# Given exercise
In the entries that follow, how many lines hold the string "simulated"? Give only that number.

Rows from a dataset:
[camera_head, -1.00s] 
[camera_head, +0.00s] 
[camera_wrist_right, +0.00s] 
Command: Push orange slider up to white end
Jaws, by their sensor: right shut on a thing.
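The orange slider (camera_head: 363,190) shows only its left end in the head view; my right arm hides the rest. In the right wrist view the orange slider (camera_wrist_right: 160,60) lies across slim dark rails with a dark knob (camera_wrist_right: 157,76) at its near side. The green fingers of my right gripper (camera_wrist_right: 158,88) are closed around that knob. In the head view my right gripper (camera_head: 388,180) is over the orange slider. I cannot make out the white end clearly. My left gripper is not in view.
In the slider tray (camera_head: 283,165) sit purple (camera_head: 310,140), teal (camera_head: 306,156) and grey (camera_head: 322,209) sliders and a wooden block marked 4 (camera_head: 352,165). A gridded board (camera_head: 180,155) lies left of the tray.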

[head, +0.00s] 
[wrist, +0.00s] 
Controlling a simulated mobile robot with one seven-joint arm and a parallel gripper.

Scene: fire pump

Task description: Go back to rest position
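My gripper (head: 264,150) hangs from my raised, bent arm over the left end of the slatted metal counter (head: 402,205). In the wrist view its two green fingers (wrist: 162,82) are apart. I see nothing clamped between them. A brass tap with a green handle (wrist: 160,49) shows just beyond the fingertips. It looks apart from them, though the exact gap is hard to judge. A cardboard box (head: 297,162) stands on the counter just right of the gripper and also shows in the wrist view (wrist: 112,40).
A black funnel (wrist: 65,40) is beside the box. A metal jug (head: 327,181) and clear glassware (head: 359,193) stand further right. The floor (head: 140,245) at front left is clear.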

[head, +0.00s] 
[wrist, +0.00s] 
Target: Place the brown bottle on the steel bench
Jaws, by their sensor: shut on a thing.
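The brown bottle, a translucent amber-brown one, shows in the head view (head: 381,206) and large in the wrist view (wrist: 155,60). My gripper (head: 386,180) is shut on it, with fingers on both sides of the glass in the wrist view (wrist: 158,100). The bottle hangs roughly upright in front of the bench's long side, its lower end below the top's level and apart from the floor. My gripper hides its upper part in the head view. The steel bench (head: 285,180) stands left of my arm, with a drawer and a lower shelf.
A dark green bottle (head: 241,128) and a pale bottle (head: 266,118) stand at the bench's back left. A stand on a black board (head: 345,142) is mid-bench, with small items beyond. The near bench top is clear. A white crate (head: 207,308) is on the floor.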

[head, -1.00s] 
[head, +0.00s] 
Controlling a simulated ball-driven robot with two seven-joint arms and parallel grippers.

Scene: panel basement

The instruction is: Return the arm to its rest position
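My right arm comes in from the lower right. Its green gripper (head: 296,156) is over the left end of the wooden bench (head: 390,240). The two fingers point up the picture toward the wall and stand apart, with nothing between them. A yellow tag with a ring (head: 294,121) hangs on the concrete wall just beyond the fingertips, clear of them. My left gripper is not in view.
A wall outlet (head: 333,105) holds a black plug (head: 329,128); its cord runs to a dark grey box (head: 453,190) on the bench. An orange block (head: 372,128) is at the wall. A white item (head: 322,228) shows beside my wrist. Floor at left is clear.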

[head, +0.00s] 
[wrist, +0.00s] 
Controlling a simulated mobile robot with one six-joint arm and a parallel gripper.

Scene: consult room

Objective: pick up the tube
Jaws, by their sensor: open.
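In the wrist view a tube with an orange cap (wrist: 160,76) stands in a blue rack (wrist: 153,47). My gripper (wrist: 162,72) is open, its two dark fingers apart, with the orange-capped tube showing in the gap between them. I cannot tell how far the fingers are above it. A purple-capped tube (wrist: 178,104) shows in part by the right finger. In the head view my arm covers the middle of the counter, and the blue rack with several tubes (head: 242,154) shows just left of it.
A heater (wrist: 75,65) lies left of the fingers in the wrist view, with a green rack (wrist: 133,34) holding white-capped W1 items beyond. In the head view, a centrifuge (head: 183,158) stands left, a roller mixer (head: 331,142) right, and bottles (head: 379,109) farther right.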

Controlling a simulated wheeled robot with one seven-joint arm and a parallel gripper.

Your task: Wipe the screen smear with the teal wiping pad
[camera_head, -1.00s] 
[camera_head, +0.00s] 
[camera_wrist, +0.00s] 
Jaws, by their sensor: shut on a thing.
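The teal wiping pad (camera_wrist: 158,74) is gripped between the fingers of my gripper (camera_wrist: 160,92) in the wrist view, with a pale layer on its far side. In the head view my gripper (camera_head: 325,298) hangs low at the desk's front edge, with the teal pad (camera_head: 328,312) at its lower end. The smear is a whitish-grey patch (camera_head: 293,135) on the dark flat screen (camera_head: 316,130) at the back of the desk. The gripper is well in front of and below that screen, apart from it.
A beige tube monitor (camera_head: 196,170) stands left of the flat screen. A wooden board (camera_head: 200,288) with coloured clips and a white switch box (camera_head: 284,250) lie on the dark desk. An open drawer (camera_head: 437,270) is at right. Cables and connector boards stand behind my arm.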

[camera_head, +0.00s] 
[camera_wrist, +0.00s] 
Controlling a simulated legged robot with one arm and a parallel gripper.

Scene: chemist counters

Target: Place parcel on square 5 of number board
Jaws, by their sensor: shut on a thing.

# Completed task
5